Reference architecture: manage compute on AKS and storage on ADLS gen2¶
Overview¶
This architecture document explains how to deploy:
- A DSS instance running on an Azure virtual machine
- Dynamically-spawned Azure Kubernetes Service (AKS) clusters for computation (Python and R recipes/notebooks, in-memory visual ML, visual and code Spark recipes, Spark notebooks)
- Ability to store data in Azure DataLake Storage (ADLS) gen2
Security¶
We assume that all operations described here are done within a common Azure Resource Group (RG), in which the Service Principal (SP) you are using has sufficient permissions to:
- Manage AKS clusters
- Push Docker images to Azure Container Registry (ACR)
- Read/write from/to ADLS gen 2
Main steps¶
Prepare the instance¶
- Setup a CentOS 7 Azure VM in your target RG
- Install and configure Docker CE
- Install kubectl
- Setup a non-root user for the
dssuser
Install DSS¶
- Download DSS, together with the “generic-hadoop3” standalone Hadoop libraries and standalone Spark binaries.
- Install DSS, see Installing DSS
- Setup Hadoop and Spark integrations, see Setting up Hadoop and Spark integration
- Build the base container-exec Docker image, see Setting up (Kubernetes)
- Build the base Spark-container-exec Docker image, see Managed Spark on K8S
Setup containerized execution configuration in DSS¶
- Create a new “Kubernetes” containerized execution configuration
- Set
your-cr.azurecr.io
as the “Image registry URL” - Push base images
Setup Spark and metastore in DSS¶
- Create a new Spark configuration and enable “Managed Spark-on-K8S”
- Set
your-cr.azurecr.io
as the “Image registry URL” - Push base images
- Set metastore catalog to “Internal DSS catalog”

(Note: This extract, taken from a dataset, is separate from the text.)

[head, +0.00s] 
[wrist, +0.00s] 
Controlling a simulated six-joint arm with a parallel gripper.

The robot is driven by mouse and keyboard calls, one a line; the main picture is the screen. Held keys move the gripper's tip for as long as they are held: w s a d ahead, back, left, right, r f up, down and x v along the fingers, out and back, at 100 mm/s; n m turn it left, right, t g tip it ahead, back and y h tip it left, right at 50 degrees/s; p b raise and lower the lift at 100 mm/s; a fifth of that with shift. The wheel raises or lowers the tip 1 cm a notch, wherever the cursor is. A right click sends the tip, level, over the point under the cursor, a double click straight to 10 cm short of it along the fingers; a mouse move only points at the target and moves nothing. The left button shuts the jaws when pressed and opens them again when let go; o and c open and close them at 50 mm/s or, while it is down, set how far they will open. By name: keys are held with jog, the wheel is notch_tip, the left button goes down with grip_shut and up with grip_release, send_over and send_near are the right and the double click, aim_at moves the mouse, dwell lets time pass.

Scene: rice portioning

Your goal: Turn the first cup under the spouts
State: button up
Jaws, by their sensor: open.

Setup ADLS gen2 connections¶
- Setup as many Azure blob storage connections as required, with appropriate credentials and permissions
- Make sure that “ABFS” is selected as the HDFS interface
Install AKS plugin¶
Install the AKS plugin
Create a new “AKS connection” preset and fill in:
- the Azure subscription ID
- the tenant ID
- the client ID
- the password (client secret)
Create a new “Node pools” preset and fill in:
- the machine type
- the default number of nodes
Create your first cluster¶
- Create a new cluster, select “Create AKS cluster” and enter the desired name
- Select the previously created presets
- In the “Advanced options” section, type an IP range for the Service CIDR (e.g. 10.0.0.0/16) and an IP address for the DNS IP (e.g. 10.0.0.10).
- Click on “Start/attach”. Cluster creation takes between 5 and 10 minutes.
Use your cluster¶
- Create a new DSS project and configure it to use your newly-created cluster
- You can now perform all Spark operations over Kubernetes
- ADLS gen2 datasets that are built will sync to the local DSS metastore.